For most of my childhood, I wanted to go to Notre Dame if for no other reason than my dad and his brothers – raised Catholic by a 100-percent Irish mother – were fans of its football team. The Fighting Irish were on TV every Saturday in a time when nobody else was. And at that time they deserved the air time, too, Coach Lou Holtz leading the likes of Tim Brown, Rocket Ismail and Tony Rice in contention for national titles.
I finally made it to South Bend for the first time last week, some 25 years later, sent to the city to cover a women’s basketball game.
It was not what I expected.
For starters, Touchdown Jesus – the towering mural painted on the campus library – is infinitely more impressive to look at than the outside of Notre Dame Stadium. It’s an ornate work of art whereas the stadium is light brick arranged in a circle. Honestly, the thing that stood out most to me about the stadium was the size – it didn’t look big enough to hold 80,000 people. Many other college venues are more intimidating. I mean, LSU has a multi-million dollar habitat for a live tiger outside its stadium.
Plus, South Bend itself is underwhelming – at least the parts I drove through. Most of the homes look like they were built during the “Rudy” days, the only changes being for the worse. In my short time there, I saw a handful that were boarded up or dilapidated. It gave the impression of having fallen on hard times as much or more than being a blue-collar community. The campus is not only the focal point, but the crown jewel. I couldn’t help but wonder where the well-compensated coaches live. Maybe in the bookstore? Because that was majestic, almost castle-like.
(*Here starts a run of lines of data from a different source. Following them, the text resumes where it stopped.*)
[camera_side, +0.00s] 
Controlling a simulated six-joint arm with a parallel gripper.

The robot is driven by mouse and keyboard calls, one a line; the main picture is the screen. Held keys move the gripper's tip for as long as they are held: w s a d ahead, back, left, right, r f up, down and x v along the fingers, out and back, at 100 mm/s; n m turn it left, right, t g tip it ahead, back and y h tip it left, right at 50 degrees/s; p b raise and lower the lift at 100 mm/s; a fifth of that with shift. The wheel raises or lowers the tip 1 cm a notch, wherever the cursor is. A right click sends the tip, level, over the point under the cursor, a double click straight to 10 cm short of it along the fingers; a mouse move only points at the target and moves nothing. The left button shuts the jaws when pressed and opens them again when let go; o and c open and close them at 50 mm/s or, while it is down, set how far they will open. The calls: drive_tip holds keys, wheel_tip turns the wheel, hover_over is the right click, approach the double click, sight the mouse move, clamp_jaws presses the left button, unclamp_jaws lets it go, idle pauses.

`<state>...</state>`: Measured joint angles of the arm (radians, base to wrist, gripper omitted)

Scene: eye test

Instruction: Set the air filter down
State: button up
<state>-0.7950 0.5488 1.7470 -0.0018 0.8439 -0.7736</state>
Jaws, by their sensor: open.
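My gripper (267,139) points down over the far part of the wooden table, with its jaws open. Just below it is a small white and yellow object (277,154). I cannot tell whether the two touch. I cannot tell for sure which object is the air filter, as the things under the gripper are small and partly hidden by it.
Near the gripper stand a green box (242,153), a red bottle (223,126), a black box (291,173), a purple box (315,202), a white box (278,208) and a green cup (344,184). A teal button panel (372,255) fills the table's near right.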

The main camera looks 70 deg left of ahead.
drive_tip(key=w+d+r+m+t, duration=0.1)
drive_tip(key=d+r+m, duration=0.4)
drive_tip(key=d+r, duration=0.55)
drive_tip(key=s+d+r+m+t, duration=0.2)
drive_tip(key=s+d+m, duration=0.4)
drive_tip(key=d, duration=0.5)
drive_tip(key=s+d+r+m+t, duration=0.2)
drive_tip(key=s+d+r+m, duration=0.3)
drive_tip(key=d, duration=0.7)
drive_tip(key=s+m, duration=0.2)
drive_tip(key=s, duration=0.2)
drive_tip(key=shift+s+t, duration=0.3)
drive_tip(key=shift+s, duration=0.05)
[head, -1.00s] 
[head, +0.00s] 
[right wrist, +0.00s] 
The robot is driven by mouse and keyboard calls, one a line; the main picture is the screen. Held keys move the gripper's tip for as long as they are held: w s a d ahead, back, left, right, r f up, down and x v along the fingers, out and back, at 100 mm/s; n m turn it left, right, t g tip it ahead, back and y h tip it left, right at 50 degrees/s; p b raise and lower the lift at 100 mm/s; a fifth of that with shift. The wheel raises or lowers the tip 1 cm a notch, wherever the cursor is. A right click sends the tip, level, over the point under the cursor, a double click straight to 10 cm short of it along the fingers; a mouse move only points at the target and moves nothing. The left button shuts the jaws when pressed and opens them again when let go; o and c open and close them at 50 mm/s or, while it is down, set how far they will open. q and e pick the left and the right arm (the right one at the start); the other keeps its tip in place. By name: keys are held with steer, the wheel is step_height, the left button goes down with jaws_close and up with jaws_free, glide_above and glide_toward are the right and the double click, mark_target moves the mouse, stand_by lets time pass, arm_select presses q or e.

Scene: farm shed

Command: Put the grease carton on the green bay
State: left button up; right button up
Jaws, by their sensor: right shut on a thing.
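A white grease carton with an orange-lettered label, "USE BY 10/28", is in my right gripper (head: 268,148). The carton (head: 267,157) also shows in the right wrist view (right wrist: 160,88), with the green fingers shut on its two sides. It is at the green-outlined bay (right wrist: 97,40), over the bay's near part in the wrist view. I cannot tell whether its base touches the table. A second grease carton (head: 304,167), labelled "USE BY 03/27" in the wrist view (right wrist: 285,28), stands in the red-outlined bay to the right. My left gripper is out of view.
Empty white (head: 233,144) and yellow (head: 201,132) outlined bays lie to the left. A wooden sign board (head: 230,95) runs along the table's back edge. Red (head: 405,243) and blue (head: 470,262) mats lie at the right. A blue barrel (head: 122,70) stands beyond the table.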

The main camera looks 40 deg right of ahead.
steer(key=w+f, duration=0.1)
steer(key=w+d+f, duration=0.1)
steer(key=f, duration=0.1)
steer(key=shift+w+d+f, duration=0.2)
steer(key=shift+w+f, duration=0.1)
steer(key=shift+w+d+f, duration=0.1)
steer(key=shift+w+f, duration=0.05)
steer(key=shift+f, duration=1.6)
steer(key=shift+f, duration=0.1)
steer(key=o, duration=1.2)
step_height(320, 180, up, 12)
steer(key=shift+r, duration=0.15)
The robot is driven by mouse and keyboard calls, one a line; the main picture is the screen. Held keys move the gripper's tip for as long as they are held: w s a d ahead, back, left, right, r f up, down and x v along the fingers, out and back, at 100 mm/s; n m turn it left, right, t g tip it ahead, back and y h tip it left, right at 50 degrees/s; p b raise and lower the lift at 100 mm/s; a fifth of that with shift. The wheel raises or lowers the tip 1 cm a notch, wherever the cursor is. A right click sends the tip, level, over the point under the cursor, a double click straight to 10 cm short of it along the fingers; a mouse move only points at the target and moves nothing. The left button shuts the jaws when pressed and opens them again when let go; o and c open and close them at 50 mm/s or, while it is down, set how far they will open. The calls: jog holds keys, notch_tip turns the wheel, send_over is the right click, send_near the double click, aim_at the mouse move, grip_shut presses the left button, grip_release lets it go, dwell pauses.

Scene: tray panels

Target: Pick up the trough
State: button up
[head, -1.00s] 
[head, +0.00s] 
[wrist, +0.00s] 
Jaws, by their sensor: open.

Also, it was cold – not relative Indiana cold, but legit frozen-ears cold.
Speaking of “Rudy,” did you know that many believe he’s a fraud? That some key elements of the movie – like when the other players threatened to quit the team if Rudy didn’t get to dress for a game – about his career at Notre Dame were fictionalized, that some believe he violated the walk-on honor code by selling his story to Hollywood? Because I didn’t.
At the women’s basketball game, I was assigned a seat next to longtime former Irish men’s basketball coach and current ESPN analyst Digger Phelps. While I’m not the type to strike up conversations with unfamiliar people, Phelps sure has no problem with it. We spoke at length; he did most of the talking. He reminisced about beating UCLA and graduation rates and predicted mid-majors will pull more upsets than usual in the next NCAA tournament. Friendly guy. He should write another book. (He probably will.)
I’m glad I finally made it to Notre Dame, one of the most iconic college campuses in the country. But I didn’t leave feeling regret, wishing I’d spent four years (or more) there as a student. Just as some of the shine has come off the Irish football program, the allure of my youth has faded. Give me the lifestyle of Oregon, the greens of UCLA or the independent-spirit of Athens instead.